Choose or Die, Woulda Coulda Shoulda


Choose or Die is a horror film with a creative and creepy high-concept premise about an 80’s 8-bit video game which curses the user by altering reality as they know it. The movie ends up squandering such a plot as it mires itself in glum subplots involving a deceased young boy, a depressed young mother, and an oddly dystopian, anonymous city stacked with poverty-stricken projects that feel completely disconnected from the world around them. What could’ve been a cult classic in the making settles instead for an inevitable fate as a forgettable Netflix original that comes and goes in the annals of their catalogue history.

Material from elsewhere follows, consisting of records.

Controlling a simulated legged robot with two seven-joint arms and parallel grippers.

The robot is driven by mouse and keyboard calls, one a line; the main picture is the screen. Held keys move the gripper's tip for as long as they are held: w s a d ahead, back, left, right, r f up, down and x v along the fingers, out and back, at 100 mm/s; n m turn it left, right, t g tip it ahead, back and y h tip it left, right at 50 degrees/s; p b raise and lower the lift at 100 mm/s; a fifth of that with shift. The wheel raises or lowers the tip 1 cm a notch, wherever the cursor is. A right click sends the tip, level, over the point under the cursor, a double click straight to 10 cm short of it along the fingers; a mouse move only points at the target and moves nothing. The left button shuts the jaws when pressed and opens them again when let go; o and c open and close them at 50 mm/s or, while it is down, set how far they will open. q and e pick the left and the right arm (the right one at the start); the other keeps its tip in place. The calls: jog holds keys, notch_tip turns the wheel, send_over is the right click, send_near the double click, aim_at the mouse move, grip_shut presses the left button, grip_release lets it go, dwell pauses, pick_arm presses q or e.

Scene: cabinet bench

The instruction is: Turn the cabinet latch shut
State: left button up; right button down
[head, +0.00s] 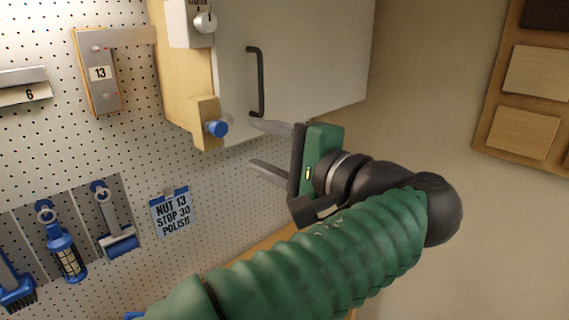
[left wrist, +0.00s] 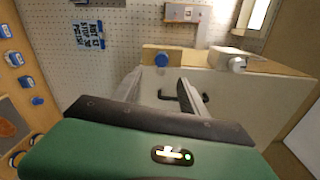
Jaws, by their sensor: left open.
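The cabinet (head: 300,50) is a pale box with a light wood side, and a black bar handle (head: 258,82) is on its front. A blue knob (head: 217,128), which looks like the latch, sits on a wooden block at the cabinet's lower left corner. It also shows in the left wrist view (left wrist: 161,59). My left gripper (head: 259,145) is open and empty, to the right of the blue knob and a little below it, apart from it in the picture. Its fingers point left toward the knob. In the left wrist view the fingers (left wrist: 155,88) are spread below the knob. My right gripper is out of view.
A white box with a round dial (head: 204,22) is at the cabinet's upper left. A pegboard (head: 140,130) behind holds a blue note (head: 172,213), a lamp (head: 64,250) and other blue-handled tools. A wooden rack (head: 530,90) hangs on the right wall.

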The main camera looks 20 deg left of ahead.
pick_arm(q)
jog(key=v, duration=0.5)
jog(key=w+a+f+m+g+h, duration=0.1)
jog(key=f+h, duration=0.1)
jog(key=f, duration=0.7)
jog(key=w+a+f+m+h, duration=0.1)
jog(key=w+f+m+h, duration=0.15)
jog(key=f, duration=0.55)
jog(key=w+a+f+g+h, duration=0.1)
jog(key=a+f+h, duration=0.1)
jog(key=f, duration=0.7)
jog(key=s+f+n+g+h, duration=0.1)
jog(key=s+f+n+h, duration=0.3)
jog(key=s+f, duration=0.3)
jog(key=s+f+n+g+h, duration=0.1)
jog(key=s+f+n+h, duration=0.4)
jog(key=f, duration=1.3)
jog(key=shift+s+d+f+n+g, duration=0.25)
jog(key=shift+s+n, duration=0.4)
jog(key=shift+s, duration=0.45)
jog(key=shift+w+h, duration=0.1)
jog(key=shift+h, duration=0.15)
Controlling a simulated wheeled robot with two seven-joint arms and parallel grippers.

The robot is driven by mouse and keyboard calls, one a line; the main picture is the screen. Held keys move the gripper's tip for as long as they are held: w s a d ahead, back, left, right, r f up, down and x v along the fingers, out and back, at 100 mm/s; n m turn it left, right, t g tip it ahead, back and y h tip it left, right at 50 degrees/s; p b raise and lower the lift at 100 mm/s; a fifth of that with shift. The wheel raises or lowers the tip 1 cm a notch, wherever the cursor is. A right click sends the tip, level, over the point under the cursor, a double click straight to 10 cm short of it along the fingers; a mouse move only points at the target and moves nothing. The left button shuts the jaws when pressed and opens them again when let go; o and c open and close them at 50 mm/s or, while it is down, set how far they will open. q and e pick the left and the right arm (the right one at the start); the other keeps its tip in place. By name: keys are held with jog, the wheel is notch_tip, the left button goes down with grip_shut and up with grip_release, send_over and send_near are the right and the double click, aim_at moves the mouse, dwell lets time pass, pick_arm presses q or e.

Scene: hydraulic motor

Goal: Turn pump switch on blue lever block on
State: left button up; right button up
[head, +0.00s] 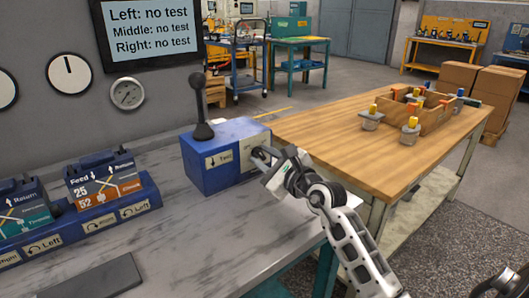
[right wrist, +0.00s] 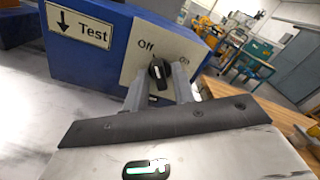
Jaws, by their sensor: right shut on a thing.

Asa Butterfield stars alongside newcomer Iola Evans, with Eddie Marsan inhabiting a small but singular role and Robert Englund lending his voice in a sly cameo. Clearly inspired by A Nightmare on Elm Street, Choose or Die’s chief problem is its refusal to invest fully in the reality-bending nightmares which serve as the film’s biggest hook. The first such moment is quite memorable: Marsan’s wealthy husband and father discovers Cursr, the game in question, and upon playing finds his teenaged son has severed his own tongue. Later, a coffee shop waitress eats shards of glass as Evan’s lead character Kayla watches on in horror. These moments are memorable precisely due to how creative and curiously disturbing they are, sure, but also because director Toby Meakins ratchets the suspense appropriately. Everything that follows is either far too tied up in family trauma to be any fun, or simply not as creative or horrifying. There’s an entire sequence that goes unseen as, over the phone, Kayla listens to her mother attacked by rodents. An eighty-five minute wannabe-slasher can’t expect audiences to care about a young girl’s family trauma when they’re simply watching to see people killed in increasingly original manners. Meakins seems to believe we want to invest in Kayla’s sob story. We don’t, and we’re all the more bored for it.